* **Direction**
Repeat every line below exactly as it reads.

____

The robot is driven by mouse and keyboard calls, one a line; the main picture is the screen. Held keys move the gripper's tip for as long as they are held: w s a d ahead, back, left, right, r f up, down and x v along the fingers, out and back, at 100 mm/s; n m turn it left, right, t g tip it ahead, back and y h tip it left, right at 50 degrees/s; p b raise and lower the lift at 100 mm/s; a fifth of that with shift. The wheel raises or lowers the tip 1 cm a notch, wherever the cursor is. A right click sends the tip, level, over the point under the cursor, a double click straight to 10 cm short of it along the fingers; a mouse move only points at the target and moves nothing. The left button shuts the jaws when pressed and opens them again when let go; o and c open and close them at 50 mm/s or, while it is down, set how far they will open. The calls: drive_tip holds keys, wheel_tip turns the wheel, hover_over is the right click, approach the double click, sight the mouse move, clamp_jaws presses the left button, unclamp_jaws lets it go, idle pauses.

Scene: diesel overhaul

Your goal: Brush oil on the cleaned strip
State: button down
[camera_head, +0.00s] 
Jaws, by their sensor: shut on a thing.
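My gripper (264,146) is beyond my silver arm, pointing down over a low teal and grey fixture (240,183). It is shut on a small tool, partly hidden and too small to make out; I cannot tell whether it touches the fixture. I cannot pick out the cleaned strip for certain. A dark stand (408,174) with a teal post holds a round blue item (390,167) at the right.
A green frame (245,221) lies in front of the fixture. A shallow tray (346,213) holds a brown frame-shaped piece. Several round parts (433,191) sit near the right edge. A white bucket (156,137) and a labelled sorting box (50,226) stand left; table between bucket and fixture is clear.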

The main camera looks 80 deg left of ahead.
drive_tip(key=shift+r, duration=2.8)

____

* **The result**
The robot is driven by mouse and keyboard calls, one a line; the main picture is the screen. Held keys move the gripper's tip for as long as they are held: w s a d ahead, back, left, right, r f up, down and x v along the fingers, out and back, at 100 mm/s; n m turn it left, right, t g tip it ahead, back and y h tip it left, right at 50 degrees/s; p b raise and lower the lift at 100 mm/s; a fifth of that with shift. The wheel raises or lowers the tip 1 cm a notch, wherever the cursor is. A right click sends the tip, level, over the point under the cursor, a double click straight to 10 cm short of it along the fingers; a mouse move only points at the target and moves nothing. The left button shuts the jaws when pressed and opens them again when let go; o and c open and close them at 50 mm/s or, while it is down, set how far they will open. The calls: drive_tip holds keys, wheel_tip turns the wheel, hover_over is the right click, approach the double click, sight the mouse move, clamp_jaws presses the left button, unclamp_jaws lets it go, idle pauses.

Scene: diesel overhaul

Your goal: Brush oil on the cleaned strip
State: button down
[camera_head, +0.00s] 
Jaws, by their sensor: shut on a thing.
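My gripper (264,146) is beyond my silver arm, pointing down over a low teal and grey fixture (240,183). It is shut on a small tool, partly hidden and too small to make out; I cannot tell whether it touches the fixture. I cannot pick out the cleaned strip for certain. A dark stand (408,174) with a teal post holds a round blue item (390,167) at the right.
A green frame (245,221) lies in front of the fixture. A shallow tray (346,213) holds a brown frame-shaped piece. Several round parts (433,191) sit near the right edge. A white bucket (156,137) and a labelled sorting box (50,226) stand left; table between bucket and fixture is clear.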

The main camera looks 80 deg left of ahead.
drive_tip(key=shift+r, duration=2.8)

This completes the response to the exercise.